Honourable Member of Parliament, Bithika Binte Hossain, addressed the concerns raised by other participants of the discussion. In her statement, she insisted that moving “Beyond Dhaka” must begin with making the capital livable and spreading services, employment, education, healthcare, and administrative functions outside Dhaka. Placing strong emphasis on implementation, mindset change, and collective responsibility, she asserted that citizens must practise the discipline and civic behaviour they expect from the state. She pressed that moral values, technical capacity, and institutional competence must become priorities, while also criticising symbolic training, visible but shallow development, and infrastructure without skilled human resources. While supporting media accountability and women’s empowerment, she urged that elections remain a central condition of democracy and that meaningful reform requires cooperation between government, citizens, local representatives, and social institutions.
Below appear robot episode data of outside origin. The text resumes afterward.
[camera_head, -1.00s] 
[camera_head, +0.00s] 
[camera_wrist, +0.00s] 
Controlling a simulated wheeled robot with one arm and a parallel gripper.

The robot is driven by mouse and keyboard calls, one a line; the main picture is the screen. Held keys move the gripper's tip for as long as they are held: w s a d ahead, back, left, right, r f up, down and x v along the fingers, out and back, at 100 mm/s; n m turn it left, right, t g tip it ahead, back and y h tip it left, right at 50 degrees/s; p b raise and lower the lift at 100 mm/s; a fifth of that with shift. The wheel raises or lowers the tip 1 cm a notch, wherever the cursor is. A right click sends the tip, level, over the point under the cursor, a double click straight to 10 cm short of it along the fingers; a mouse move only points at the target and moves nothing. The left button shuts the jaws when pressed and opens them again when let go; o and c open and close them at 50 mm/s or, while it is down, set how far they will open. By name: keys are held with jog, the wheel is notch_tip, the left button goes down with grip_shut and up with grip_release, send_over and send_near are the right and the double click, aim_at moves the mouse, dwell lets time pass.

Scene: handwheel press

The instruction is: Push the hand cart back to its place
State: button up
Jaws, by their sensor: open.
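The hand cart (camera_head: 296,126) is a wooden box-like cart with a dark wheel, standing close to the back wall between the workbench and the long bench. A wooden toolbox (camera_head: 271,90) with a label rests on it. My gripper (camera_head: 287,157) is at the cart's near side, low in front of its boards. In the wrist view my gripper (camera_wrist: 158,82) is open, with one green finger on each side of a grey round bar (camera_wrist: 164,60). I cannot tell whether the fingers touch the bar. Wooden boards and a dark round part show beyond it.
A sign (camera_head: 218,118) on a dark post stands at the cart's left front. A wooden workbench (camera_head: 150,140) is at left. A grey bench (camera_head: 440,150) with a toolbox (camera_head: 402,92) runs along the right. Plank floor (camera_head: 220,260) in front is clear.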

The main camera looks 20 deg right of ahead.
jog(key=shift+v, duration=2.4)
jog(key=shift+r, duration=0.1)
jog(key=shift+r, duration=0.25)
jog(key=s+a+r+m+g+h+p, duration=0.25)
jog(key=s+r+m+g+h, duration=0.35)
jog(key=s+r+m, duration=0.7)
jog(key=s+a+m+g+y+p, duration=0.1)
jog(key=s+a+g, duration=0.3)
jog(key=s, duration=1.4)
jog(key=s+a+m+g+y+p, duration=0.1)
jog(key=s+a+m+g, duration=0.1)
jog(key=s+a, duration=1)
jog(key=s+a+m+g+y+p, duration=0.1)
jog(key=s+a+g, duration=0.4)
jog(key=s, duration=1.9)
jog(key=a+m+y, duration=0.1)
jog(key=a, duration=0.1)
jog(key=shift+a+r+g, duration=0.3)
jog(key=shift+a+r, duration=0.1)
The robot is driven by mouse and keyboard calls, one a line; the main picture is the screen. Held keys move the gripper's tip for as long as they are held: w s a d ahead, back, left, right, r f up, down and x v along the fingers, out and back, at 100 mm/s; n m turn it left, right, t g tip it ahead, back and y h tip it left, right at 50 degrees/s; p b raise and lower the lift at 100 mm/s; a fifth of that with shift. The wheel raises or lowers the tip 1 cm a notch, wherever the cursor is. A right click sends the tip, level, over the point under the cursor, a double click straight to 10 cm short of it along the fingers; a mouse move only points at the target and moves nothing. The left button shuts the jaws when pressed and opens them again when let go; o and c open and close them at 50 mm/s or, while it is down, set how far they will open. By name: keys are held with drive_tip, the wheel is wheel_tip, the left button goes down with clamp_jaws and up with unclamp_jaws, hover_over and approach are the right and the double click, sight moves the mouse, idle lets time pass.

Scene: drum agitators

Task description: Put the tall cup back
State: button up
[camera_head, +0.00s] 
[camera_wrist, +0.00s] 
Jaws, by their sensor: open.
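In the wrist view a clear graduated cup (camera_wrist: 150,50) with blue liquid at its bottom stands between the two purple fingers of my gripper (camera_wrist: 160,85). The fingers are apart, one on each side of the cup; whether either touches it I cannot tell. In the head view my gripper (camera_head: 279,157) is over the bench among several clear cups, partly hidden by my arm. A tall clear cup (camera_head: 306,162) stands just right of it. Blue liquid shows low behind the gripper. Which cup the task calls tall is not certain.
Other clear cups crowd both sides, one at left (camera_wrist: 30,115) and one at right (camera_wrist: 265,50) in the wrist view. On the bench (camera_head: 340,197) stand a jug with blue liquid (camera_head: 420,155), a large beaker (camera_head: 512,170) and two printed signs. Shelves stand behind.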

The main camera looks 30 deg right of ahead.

Concluding the event, the President of the session, Aslam Beg, Director, The Bangladesh Dialogue, identified Dhaka’s crisis as fundamentally economic, observing that migration to the capital is driven largely by the concentration of higher income opportunities. He also scrutinised development that became detached from citizens’ welfare and argued that electionlessness over the last seventeen years severely weakened local government accountability. His remarks further highlighted revenue mobilisation, holding-tax enforcement, women’s effective participation through family cards, regional economic hubs, and the need for government-opposition consensus. In closing, he positioned dialogue, accountability, fiscal integrity, elections, and negotiation as essential foundations for Bangladesh’s democratic and decentralised future.